**Written request**: Provide the count of lines that hold "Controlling" and no other output.

--

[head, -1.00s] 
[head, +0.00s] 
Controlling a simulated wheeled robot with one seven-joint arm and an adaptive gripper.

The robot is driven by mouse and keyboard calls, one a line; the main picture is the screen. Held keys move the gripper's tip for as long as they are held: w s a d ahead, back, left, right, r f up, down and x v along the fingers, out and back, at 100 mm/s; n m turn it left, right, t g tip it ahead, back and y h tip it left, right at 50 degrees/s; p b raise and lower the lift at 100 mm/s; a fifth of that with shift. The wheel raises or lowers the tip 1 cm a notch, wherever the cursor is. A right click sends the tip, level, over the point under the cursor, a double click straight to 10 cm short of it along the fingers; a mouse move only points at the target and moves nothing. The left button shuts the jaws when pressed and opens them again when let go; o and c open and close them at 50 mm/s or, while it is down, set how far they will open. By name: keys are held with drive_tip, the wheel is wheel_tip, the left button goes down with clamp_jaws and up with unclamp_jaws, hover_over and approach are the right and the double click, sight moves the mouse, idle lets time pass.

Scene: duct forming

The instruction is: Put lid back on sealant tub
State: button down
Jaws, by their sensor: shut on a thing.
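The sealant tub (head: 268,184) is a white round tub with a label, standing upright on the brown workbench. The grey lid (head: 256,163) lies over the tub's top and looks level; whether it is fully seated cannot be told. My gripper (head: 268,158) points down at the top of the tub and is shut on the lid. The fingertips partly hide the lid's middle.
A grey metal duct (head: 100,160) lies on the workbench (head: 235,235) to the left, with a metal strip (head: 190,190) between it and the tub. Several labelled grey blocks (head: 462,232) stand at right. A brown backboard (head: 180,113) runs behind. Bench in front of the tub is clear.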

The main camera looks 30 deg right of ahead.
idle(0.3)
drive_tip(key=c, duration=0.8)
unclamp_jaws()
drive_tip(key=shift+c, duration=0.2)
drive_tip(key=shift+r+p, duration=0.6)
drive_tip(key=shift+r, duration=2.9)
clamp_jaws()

--

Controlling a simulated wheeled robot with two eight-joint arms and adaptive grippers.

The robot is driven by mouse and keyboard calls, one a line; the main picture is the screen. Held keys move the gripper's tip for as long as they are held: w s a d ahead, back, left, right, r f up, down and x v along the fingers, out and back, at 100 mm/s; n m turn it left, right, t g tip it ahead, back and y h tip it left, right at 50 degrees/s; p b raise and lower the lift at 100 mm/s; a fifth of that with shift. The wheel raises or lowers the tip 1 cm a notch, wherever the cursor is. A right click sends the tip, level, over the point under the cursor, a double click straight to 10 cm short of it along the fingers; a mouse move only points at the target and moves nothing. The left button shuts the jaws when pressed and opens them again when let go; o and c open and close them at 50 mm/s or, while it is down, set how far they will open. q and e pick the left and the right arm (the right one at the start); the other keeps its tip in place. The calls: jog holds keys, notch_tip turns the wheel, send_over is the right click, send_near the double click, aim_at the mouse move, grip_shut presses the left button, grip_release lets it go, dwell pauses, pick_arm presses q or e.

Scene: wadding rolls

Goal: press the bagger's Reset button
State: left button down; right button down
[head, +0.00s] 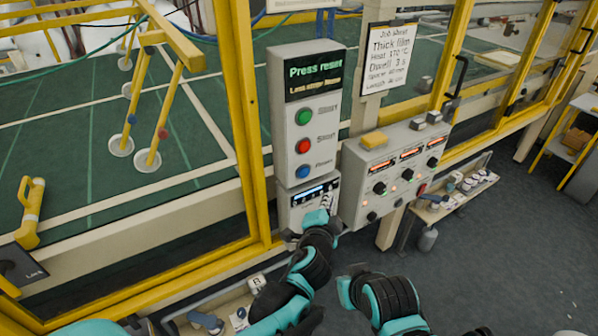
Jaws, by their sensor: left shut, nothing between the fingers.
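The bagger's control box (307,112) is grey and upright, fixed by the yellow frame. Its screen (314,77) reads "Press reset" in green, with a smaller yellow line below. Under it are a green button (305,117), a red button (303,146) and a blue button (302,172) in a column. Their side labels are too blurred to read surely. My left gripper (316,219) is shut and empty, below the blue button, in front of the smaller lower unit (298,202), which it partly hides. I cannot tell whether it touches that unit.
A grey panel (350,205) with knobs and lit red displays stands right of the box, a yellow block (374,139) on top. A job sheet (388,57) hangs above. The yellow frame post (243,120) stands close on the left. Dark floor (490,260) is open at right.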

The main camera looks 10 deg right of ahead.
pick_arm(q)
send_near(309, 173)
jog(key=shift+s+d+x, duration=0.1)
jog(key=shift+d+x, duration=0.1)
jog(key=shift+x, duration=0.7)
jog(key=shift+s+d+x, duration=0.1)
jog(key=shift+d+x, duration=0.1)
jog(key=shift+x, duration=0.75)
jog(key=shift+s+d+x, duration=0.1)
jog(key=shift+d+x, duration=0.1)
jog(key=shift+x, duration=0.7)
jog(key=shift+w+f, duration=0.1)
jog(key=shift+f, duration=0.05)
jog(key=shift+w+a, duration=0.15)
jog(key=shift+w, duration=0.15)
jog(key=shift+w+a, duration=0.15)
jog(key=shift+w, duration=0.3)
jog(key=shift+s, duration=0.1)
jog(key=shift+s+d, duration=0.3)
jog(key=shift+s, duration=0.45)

--

**Task response**: 2